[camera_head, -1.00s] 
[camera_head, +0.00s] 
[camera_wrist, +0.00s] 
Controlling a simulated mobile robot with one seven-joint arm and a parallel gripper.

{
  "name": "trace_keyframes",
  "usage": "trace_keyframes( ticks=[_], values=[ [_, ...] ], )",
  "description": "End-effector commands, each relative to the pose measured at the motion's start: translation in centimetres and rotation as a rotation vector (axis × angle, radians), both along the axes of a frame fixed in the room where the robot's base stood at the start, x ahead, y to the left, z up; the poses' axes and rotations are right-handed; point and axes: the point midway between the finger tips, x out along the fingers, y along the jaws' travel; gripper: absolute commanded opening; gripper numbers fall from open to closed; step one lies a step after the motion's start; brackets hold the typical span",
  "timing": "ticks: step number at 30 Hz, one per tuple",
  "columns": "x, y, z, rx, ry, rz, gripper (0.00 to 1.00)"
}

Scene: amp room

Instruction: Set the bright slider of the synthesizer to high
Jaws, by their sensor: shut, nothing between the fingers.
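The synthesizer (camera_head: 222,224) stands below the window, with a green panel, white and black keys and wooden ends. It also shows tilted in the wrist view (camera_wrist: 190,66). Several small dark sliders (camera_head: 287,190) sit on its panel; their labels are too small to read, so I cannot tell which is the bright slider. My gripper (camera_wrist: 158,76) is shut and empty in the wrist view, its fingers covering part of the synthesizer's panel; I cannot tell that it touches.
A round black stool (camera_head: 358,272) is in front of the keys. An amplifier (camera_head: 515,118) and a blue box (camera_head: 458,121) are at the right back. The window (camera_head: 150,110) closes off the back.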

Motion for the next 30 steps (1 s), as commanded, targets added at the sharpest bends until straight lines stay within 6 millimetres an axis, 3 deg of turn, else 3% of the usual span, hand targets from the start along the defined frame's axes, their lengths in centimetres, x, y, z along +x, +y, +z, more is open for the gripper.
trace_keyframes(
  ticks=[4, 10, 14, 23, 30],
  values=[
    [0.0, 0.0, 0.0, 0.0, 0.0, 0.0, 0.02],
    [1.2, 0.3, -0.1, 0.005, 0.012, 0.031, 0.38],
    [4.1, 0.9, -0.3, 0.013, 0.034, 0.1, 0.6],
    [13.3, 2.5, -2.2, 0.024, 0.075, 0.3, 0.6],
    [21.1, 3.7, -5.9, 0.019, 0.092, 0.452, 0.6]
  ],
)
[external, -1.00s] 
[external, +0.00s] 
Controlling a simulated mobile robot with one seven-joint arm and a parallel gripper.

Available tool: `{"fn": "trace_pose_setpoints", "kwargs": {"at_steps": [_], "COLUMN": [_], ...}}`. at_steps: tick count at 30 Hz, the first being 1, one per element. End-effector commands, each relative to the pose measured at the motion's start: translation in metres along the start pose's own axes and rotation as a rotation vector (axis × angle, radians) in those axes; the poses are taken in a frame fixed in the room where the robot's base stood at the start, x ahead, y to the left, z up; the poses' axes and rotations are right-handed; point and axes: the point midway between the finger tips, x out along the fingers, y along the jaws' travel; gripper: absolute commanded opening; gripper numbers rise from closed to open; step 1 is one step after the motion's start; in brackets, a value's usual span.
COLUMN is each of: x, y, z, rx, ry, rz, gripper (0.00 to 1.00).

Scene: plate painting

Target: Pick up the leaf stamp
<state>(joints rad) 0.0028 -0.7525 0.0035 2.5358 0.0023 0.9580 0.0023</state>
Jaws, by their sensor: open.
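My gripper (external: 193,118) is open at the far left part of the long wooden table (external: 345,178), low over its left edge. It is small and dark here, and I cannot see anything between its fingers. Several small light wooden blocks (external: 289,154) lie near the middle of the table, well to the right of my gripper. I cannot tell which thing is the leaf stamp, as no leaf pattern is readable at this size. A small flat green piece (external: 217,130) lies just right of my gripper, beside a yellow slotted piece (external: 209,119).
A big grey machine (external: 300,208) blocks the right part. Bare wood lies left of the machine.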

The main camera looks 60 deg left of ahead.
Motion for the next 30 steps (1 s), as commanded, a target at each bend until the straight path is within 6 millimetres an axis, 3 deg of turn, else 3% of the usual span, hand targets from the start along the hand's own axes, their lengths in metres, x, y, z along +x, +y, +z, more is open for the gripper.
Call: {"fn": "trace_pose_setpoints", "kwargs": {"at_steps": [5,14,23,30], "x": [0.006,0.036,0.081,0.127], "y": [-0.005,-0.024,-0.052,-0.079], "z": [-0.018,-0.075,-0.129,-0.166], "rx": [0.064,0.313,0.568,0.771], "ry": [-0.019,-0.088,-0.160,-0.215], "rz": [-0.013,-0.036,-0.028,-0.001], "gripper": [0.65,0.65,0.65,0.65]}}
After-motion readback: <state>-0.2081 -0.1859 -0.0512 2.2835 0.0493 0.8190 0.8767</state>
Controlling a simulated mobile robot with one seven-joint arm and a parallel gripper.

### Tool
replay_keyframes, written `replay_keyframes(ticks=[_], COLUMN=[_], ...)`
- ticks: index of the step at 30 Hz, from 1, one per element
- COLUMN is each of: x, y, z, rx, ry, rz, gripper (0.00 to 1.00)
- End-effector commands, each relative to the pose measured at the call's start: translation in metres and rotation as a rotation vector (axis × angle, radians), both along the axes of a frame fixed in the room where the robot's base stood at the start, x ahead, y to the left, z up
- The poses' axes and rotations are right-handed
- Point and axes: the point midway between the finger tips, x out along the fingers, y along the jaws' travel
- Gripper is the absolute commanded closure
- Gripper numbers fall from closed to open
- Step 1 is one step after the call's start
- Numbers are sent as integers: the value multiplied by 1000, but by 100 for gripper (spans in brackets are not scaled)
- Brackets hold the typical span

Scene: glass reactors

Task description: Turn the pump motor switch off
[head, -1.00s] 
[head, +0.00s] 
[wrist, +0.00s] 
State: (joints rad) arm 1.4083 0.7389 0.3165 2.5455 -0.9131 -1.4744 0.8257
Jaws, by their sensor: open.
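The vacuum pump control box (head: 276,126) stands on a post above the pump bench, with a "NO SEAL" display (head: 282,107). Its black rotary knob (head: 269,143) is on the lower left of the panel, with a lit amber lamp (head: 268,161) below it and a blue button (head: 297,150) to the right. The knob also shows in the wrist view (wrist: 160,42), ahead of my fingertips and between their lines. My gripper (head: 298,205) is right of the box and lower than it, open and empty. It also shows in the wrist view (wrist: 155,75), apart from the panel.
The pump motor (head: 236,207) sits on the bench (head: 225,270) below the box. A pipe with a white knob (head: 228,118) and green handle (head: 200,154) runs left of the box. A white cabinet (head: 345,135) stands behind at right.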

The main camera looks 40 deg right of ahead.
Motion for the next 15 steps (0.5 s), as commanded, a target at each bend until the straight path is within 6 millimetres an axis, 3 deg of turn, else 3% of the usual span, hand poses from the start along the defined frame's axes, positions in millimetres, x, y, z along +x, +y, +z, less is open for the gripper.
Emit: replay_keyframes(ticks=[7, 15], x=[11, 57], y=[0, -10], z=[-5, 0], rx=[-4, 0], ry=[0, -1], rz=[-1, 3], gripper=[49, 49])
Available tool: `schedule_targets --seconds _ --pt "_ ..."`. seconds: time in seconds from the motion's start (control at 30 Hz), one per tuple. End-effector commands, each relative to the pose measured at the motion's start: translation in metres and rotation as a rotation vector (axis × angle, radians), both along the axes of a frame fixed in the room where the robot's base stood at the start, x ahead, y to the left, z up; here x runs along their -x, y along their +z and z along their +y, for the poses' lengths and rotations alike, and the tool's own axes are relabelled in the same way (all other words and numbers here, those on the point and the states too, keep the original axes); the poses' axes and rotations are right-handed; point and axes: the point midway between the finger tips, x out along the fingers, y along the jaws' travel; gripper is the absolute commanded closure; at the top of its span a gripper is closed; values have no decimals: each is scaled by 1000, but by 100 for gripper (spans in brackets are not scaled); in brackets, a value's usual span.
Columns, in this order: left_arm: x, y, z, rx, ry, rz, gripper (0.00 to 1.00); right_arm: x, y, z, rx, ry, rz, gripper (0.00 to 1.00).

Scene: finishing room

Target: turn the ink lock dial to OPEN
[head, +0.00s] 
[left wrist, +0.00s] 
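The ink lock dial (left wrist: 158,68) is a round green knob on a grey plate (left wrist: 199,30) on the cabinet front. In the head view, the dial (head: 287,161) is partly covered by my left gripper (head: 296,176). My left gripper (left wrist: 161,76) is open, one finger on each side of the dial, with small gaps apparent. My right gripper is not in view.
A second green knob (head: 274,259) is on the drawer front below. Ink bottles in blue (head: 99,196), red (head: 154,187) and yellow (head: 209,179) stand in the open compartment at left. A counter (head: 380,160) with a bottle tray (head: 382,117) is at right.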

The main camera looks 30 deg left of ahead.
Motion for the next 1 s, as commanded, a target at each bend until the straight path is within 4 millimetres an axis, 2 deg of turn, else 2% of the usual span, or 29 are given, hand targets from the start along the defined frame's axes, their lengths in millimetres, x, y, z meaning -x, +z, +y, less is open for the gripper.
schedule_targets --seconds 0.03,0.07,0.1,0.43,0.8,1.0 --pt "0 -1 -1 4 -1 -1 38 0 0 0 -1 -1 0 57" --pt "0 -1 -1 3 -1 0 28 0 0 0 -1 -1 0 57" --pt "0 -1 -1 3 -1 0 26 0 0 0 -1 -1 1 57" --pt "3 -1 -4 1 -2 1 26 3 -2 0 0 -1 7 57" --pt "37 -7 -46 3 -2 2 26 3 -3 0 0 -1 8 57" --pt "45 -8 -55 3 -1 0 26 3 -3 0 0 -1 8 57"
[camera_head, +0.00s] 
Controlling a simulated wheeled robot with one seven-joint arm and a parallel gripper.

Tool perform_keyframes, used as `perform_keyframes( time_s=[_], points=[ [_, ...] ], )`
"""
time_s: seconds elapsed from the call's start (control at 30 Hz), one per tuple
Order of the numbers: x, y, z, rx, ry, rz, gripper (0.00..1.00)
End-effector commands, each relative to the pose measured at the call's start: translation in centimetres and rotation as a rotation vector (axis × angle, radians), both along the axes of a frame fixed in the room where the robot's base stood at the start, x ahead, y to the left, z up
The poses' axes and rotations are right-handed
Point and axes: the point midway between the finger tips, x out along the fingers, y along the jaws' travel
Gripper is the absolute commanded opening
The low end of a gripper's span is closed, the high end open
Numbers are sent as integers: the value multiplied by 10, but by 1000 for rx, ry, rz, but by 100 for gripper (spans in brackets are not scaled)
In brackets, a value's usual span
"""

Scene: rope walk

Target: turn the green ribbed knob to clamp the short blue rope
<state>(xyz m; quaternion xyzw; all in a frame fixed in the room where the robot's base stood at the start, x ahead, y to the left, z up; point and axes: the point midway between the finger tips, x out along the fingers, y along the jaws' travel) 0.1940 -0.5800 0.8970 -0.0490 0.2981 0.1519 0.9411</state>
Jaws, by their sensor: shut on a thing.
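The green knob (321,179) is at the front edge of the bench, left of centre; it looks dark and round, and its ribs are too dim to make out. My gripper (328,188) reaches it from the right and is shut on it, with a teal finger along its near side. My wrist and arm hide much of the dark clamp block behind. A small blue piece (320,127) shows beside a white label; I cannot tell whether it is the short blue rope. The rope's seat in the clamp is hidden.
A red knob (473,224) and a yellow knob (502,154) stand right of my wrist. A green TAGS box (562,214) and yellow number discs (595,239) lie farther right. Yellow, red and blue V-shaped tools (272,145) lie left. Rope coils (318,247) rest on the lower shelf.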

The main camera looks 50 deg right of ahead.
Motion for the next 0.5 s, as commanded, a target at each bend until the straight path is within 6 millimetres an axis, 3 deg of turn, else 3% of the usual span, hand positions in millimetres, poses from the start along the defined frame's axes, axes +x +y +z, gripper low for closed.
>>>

┄┄┄┄┄┄┄┄┄┄

Print, unaltered, every line from the beginning of the material down to the line with "values=[ [_, ...]".

[camera_head, -1.00s] 
[camera_head, +0.00s] 
[camera_wrist, +0.00s] 
Controlling a simulated mobile robot with one seven-joint arm and a parallel gripper.

{
  "name": "trace_keyframes",
  "usage": "trace_keyframes( ticks=[_], values=[ [_, ...] ], )",

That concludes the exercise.